Este escepticismo se parece bastante al que se mostraba –y se muestra en algunas partes todavía– frente a la experiencia psicoanalítica. Lo irracional es siempre angustiante, aun cuando no se ofrece una interpretación instintiva; y es, por esto, igualmente posible “escotomizarlo” cuando viene de lo espiritual como cuando surge de lo corporal. La afirmación de Tertuliano: “Homo naturaliter religiosus” es, para la mayoría de los científicos modernos, una cuestión del creer, no del saber; y si Pascal nos dice que “nous connaissons la vérité non seulement par la raison, mais encore par le coeur”, sorprende a muchos de nosotros que el gran filósofo hable de la verdad en general y no sólo de la “verdad” supuestamente más “subjetiva” de la fe religiosa. Vivencias religiosas se excluyen, pues, con mucho más facilidad del material empírico que la psicología científica está dispuesta a utilizar. Y lo mismo vale para las vivencias de inspiración de sabios y artistas (ni que hablar de santos). No “cuentan” porque son tan raras (como no “cuenta cuando un individuo excepcional como Stendhal describe su complejo de Edipo 50 años antes de Freud). O no se admiten porque se trata de experiencias de “anormales” (con la implicación general de que “ningún genio es anormal” o con la especial de que el relator es sospechoso de ser un “reblandecido” o un “psicópata”).

Hay manera de responder a este escepticismo. Parafraseando a Tertuliano, se puede afirmar: “Homo naturaliter apertus ad experientiam intuitivam” y, a base de esto, se puede invitar a los escépticos a la autoobservación. El que no se cierra se convence, en general, sin mucha dificultad, que experiencias intuitivas aparecen, de vez en cuando, hasta espontáneamente. Mucho más directo, empero, es el camino experimental: La concentración meditativa sistemática (por ejemplo, con un método parecido al de los yoguis) suministra vivencias de este tipo con relativa facilidad (J. H. Schultz).

Una vez aceptado que la esfera de los ideales existe, no es problema mayor indicar los fines inmateriales que se expresan a través de ella. Tanto la conducta que se inspira en estos fines como, sobre todo, las intuiciones a través de las cuales ellos se hacen accesibles al yo, hacen notar que la persona tiende a acercarse al Bien Absoluto y aspira, pues, en proporciones individualmente diferentes, a los ideales de bondad (santidad), verdad, salud, belleza (armonía), etc.
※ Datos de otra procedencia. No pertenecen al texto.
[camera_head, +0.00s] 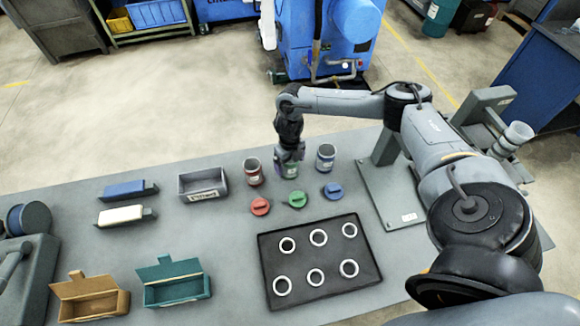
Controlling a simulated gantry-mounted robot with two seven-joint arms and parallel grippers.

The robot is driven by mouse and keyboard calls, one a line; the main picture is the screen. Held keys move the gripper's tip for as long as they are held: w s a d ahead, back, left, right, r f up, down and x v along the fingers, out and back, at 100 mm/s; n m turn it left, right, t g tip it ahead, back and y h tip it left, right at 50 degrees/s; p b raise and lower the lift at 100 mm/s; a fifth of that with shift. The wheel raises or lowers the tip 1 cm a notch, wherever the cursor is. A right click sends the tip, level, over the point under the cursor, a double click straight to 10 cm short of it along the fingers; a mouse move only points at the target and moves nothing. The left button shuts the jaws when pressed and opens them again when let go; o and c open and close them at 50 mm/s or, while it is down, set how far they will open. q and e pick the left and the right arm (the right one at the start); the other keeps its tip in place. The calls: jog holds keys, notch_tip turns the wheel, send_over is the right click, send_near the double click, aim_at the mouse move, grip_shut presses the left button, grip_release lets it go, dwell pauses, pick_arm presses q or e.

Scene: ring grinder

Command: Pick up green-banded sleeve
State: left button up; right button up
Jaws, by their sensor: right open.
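The green-banded sleeve (291,171) stands upright on the grey table, between a red-banded one (254,171) and a blue-banded one (325,158). My right gripper (290,157) points down at the green-banded sleeve, with its open fingers at the top of it. The gripper hides the sleeve's upper part, and I cannot tell whether the fingers touch it. My left gripper is not in view.
Red (260,206), green (298,200) and blue (333,191) lids lie in front. A black tray (269,241) holds several white rings. A grey bin (203,184) and open boxes in brown (95,305) and teal (178,290) stand left. A grey stand (385,150) is right.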

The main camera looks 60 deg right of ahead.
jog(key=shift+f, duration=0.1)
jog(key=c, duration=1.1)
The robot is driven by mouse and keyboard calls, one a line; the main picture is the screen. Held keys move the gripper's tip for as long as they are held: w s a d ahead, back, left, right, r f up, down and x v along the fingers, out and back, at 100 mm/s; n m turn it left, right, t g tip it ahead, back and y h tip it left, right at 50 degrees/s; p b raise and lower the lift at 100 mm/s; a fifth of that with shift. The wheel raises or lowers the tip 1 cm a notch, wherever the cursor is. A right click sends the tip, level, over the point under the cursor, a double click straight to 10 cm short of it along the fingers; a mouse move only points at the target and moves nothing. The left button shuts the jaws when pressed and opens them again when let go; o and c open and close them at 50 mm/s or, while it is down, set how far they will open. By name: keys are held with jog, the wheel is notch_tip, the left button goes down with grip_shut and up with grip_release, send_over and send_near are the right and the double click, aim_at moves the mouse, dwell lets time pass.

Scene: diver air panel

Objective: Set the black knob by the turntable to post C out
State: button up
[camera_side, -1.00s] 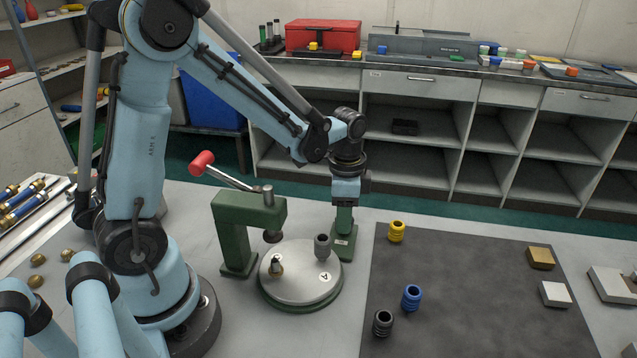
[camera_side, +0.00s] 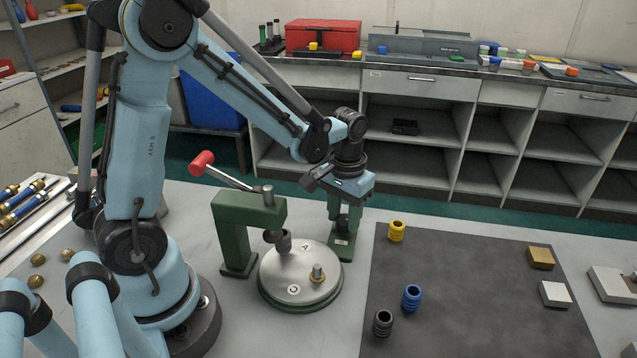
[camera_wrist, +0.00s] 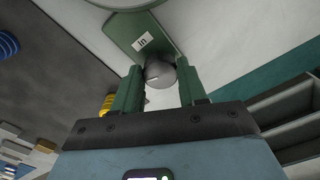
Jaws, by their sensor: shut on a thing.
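The black knob (camera_wrist: 160,73) looks dark grey and rounded in the wrist view, with a pale mark on it. My gripper (camera_side: 343,220) has its green fingers on either side of the knob and is shut on it; the fingers mostly hide it in the side view. The knob stands on a green plate (camera_wrist: 148,35) labelled "in". The turntable (camera_side: 275,288) is a silver disc on a green base. Its label A (camera_side: 306,247) faces the back, and label C (camera_side: 292,289) is at the front.
Yellow (camera_side: 396,231), blue (camera_side: 411,297) and black (camera_side: 383,323) ribbed parts stand on the dark mat (camera_side: 470,290).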

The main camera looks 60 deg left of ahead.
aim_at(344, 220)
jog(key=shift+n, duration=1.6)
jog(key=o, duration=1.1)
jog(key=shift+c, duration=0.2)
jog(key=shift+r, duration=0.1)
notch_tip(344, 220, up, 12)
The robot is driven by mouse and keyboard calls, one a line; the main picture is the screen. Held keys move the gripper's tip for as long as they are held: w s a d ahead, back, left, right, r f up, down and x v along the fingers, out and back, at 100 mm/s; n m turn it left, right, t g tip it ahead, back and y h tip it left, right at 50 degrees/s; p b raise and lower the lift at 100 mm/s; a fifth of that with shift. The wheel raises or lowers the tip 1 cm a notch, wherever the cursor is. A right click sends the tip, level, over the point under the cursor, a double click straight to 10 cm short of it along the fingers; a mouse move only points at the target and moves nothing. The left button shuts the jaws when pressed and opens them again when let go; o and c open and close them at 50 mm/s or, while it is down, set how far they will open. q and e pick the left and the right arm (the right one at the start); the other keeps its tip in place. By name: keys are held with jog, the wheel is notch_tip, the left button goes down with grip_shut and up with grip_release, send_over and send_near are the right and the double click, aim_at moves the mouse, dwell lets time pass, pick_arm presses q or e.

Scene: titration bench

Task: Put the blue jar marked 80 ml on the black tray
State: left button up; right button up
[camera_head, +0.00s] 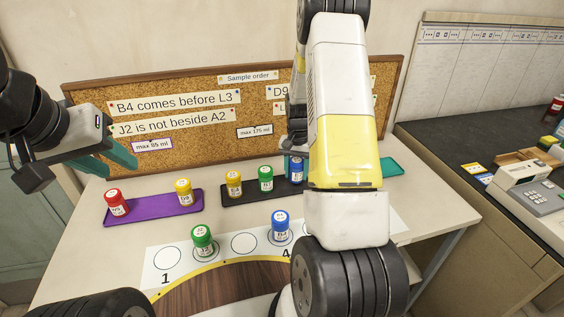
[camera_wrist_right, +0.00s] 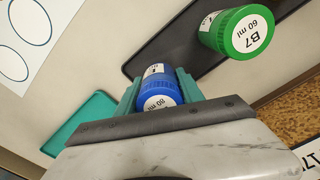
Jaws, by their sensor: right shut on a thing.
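The blue jar marked 80 ml (camera_wrist_right: 157,92) is between the teal fingers of my right gripper (camera_wrist_right: 158,90), which is shut on it. In the head view the blue jar (camera_head: 297,172) is at the right end of the black tray (camera_head: 228,199), partly hidden by my right arm. In the wrist view it overlaps the near end of the black tray (camera_wrist_right: 165,50); I cannot tell whether it touches the tray. A yellow jar (camera_head: 234,184) and a green jar marked B7 (camera_head: 265,179) stand on the black tray. My left gripper (camera_head: 108,166) is open and empty at the left.
A purple tray (camera_head: 155,212) holds a red jar (camera_head: 116,203) and a yellow jar (camera_head: 184,192). A green jar (camera_head: 202,240) and another blue jar (camera_head: 280,224) stand on the circled white strip (camera_head: 219,265). A teal tray (camera_head: 390,167) lies to the right. A cork board (camera_head: 200,90) stands behind.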

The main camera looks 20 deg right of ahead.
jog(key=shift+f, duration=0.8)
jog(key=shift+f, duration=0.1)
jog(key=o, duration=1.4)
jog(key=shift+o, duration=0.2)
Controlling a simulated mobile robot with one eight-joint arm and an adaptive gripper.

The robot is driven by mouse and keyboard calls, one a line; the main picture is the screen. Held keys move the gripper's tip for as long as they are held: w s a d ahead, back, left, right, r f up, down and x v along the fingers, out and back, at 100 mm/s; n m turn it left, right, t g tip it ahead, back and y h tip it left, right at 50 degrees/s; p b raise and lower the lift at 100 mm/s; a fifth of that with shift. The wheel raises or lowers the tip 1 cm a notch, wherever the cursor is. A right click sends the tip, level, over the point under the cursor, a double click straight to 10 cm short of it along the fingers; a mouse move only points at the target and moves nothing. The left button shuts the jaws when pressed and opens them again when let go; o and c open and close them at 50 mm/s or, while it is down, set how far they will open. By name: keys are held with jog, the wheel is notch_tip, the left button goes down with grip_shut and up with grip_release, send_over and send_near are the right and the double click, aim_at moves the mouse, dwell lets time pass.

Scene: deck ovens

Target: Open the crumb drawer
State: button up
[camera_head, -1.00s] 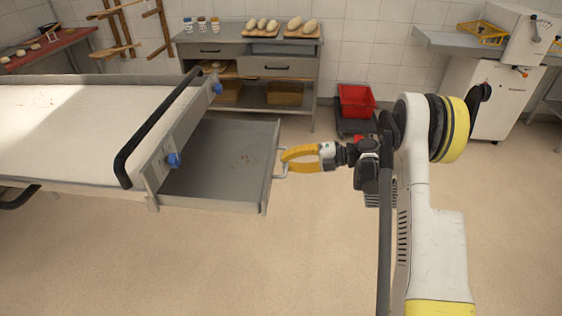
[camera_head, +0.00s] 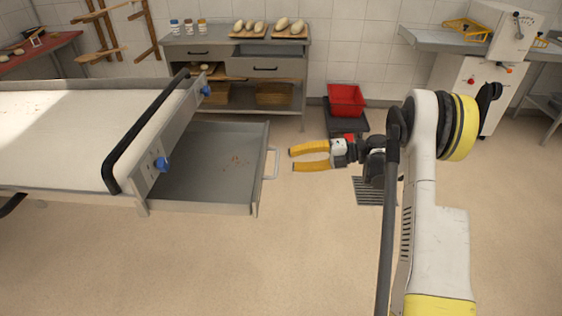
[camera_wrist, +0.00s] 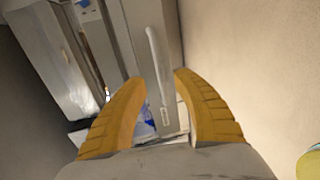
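The crumb drawer (camera_head: 205,170) is a grey metal tray sticking out from the right end of the deck oven, pulled out, with brown crumbs on its floor. Its pale bar handle (camera_head: 272,163) is on the drawer's right-hand front. My gripper (camera_head: 292,160) is to the right of the handle, open and empty, with a gap between its yellow fingertips and the handle. In the wrist view, the handle (camera_wrist: 158,65) shows beyond and between the spread fingers (camera_wrist: 160,85).
The oven (camera_head: 75,135) has a black bar (camera_head: 145,135) and blue knobs (camera_head: 162,164) at its end. A bench (camera_head: 235,50) with loaves stands behind. A red crate (camera_head: 346,99) sits on a dark stand behind my gripper. The floor before the drawer is clear.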

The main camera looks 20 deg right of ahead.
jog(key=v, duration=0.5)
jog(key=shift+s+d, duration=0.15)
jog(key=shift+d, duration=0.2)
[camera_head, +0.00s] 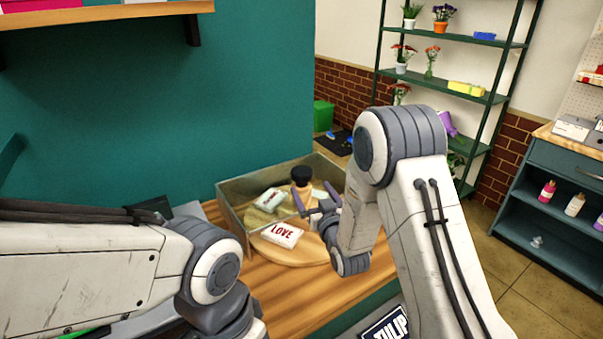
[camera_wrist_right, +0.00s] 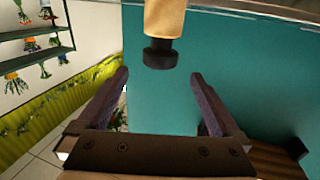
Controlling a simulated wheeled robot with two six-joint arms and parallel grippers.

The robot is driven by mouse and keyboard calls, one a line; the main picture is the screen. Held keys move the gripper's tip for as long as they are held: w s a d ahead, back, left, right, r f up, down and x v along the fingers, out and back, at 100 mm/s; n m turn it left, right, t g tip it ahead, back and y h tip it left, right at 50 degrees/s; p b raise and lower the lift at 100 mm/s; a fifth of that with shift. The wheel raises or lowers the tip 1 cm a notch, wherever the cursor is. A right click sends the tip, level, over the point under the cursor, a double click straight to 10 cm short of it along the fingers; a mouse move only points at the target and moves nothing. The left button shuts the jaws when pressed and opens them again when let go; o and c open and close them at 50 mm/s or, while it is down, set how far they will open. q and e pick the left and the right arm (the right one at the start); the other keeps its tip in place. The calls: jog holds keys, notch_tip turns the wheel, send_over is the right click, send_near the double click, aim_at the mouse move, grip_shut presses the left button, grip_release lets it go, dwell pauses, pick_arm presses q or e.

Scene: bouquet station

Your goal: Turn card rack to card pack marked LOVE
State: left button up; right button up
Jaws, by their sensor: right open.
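The card rack is a round wooden turntable (camera_head: 312,249) on the wooden counter, set partly inside a clear-walled box. A white card pack marked LOVE (camera_head: 281,235) lies on its near side, the word facing me. Another white pack (camera_head: 269,199) lies farther back. A wooden post with a black knob (camera_head: 301,174) stands at the middle. My right gripper (camera_head: 315,198) is open beside the post. In the right wrist view the black knob (camera_wrist_right: 159,54) shows beyond and between the open fingers (camera_wrist_right: 160,95), with nothing held. My left arm comes in at left; its gripper is out of view.
The box's wall (camera_head: 240,190) rises around the back of the turntable. A teal wall (camera_head: 150,110) stands behind the counter. A green shelf with potted flowers (camera_head: 430,70) is farther back. A TULIP sign (camera_head: 388,325) is at the front edge.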

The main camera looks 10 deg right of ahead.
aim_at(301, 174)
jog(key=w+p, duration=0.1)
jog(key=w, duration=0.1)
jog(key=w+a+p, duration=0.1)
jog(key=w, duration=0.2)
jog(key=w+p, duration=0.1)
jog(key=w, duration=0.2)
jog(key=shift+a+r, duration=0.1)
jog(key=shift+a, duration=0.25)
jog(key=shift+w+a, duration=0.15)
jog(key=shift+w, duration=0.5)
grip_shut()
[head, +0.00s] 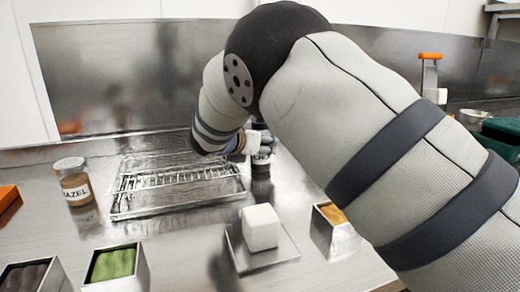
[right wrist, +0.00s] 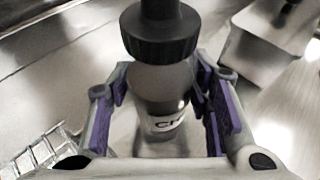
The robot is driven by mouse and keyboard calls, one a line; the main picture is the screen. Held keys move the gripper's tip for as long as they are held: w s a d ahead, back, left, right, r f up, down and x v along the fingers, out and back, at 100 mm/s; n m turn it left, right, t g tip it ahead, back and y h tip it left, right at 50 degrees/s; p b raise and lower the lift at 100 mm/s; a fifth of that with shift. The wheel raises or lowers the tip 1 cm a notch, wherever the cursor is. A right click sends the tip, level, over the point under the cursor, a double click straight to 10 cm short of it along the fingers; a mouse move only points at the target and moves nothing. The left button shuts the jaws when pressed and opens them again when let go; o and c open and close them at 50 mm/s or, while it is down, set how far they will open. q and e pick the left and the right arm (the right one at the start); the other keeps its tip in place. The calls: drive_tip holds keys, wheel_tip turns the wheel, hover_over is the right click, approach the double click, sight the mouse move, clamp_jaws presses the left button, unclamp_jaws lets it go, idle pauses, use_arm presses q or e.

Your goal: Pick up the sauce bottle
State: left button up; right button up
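The sauce bottle (right wrist: 160,90) has a black ribbed cap and a white label reading "CH…"; it stands upright in the right wrist view. In the head view the dark bottle (head: 262,165) is partly hidden behind my right arm and gripper. My right gripper (right wrist: 163,88) has its purple-padded fingers on both sides of the bottle. Gaps show between the pads and the bottle's lower body, so the fingers look open around it. In the head view the right gripper (head: 250,143) is mostly hidden by its own wrist. My left gripper is not in view.
A wire rack in a tray (head: 180,210) lies left of the bottle. A "HAZEL" jar (head: 75,183) stands further left. A white block (head: 260,228) sits on a small tray in front. Metal containers with green (head: 113,264) and orange contents (head: 330,222) stand nearby.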

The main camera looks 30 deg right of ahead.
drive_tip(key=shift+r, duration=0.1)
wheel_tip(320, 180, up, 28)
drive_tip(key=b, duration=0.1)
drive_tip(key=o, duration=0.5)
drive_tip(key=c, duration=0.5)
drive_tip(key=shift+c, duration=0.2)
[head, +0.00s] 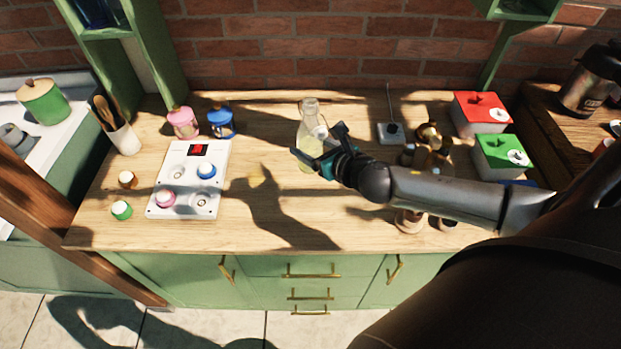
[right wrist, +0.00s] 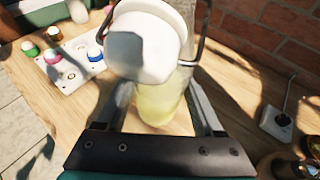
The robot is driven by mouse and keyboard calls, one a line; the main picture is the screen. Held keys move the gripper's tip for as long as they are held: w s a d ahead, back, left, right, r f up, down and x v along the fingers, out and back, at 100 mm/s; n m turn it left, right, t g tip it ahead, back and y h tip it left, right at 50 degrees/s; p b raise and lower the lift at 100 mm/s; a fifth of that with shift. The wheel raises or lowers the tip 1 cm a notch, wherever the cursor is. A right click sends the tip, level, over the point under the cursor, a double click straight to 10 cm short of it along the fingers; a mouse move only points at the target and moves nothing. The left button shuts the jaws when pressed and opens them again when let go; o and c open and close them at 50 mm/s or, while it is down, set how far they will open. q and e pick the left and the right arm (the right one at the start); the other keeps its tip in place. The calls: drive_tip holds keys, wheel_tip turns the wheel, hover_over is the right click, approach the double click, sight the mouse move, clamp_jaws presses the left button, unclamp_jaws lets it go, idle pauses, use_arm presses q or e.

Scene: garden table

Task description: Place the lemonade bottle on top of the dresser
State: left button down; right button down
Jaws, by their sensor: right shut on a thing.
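The lemonade bottle (head: 310,114) is clear glass with pale yellow liquid and stands upright over the back middle of the dresser top (head: 265,110). My right gripper (head: 319,153) is shut on the bottle, with a finger on either side of it. In the right wrist view the bottle's white stopper and wire clasp are close to the camera, and the yellow lemonade (right wrist: 160,103) shows between the fingers. I cannot tell whether the bottle's base touches the wood. My left gripper is not in view.
A white panel with knobs (head: 184,152), a pink jar (head: 183,122) and a blue jar (head: 221,122) stand left. A socket box (head: 390,133), copper-coloured pots (head: 432,155), a red box (head: 481,112) and a green box (head: 499,153) are right. The front middle is clear.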

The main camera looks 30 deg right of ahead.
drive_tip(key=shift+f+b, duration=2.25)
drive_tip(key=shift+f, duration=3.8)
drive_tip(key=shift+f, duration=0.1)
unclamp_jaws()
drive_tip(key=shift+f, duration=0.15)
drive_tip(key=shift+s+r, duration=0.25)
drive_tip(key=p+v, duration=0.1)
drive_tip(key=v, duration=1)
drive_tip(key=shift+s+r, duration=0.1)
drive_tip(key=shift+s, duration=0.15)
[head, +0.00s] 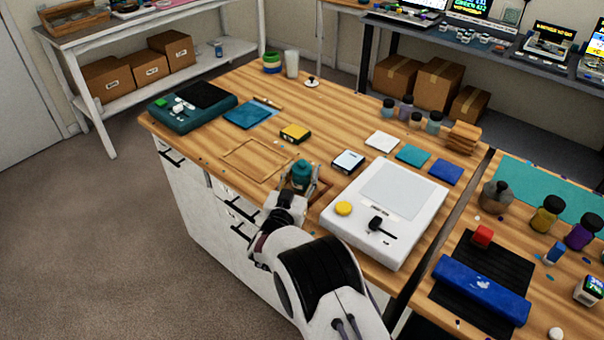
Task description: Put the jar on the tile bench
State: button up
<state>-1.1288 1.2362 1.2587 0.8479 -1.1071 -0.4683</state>
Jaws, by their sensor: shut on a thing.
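A teal jar (302,171) with a dark cap is upright between the fingers of my gripper (301,182), near the front edge of the wooden-topped bench (225,135). My gripper is shut on the jar. The jar's lower part is hidden, so I cannot tell whether it touches the wood. This bench carries flat tiles: a white tile (382,141), a teal tile (412,155) and a blue tile (445,172). A second wooden bench (440,270) stands at the right, across a narrow dark gap.
A white device (385,212) with a yellow knob stands close right of my gripper. A small box (348,161) lies behind it. A light wooden frame (243,167) lies left of the jar. The right bench holds several jars, a blue bar (481,289) and a black mat (462,258).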

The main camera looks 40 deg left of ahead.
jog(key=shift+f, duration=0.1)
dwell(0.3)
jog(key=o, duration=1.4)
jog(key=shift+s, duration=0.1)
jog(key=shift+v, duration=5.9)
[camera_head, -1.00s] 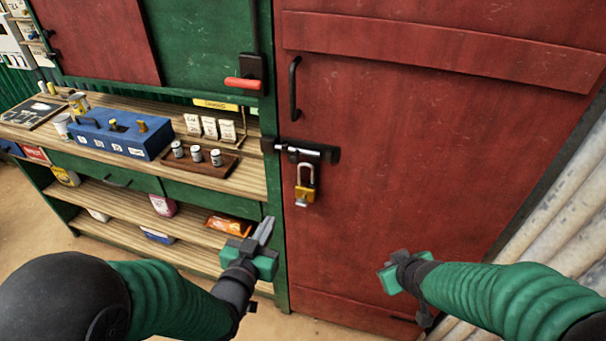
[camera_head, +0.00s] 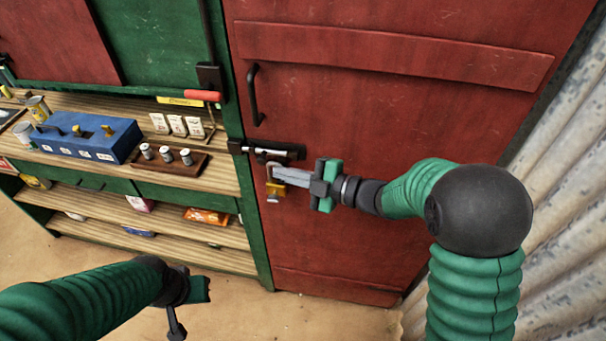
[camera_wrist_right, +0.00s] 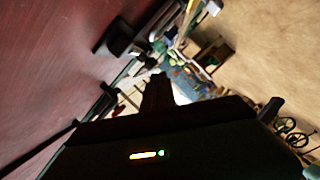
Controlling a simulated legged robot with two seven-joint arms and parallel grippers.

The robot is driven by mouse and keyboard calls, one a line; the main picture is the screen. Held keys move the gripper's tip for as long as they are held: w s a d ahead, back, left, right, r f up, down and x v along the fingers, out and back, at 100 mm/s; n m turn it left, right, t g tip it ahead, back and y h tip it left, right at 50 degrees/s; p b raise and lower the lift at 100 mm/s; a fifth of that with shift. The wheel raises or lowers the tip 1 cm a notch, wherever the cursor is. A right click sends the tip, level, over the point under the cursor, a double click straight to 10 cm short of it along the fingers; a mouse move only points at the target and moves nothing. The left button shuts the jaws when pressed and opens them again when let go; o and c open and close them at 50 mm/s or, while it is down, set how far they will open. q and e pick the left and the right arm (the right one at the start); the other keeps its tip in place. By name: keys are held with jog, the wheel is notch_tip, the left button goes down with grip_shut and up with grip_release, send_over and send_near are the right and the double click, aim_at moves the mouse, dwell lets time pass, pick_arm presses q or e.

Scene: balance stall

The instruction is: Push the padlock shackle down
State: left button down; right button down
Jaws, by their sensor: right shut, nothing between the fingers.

Personas religiosas reconocerán en el Bien Absoluto lo que están acostumbrados a llamar Dios y dirán que el fin trascendental del ser humano es unirse con la divinidad. Agregarán probablemente que, desde este punto de vista, se puede comprender que ciertas personas se conducen “mal” porque se han apartado de Dios.

Estas últimas consideraciones están, empero, claramente fuera del campo de la ciencia y se mencionan aquí solamente para trazar perspectivas. La existencia de la esfera de los ideales y de los fines inmateriales más allá de ella es, en cambio, empíricamente demostrable. Freud lo formuló con claridad admirable: “El hombre normal no es solamente más inmoral de lo que se cree, sino también más moral de lo que sabe” (Tomás de Aquino y la psicopatología ).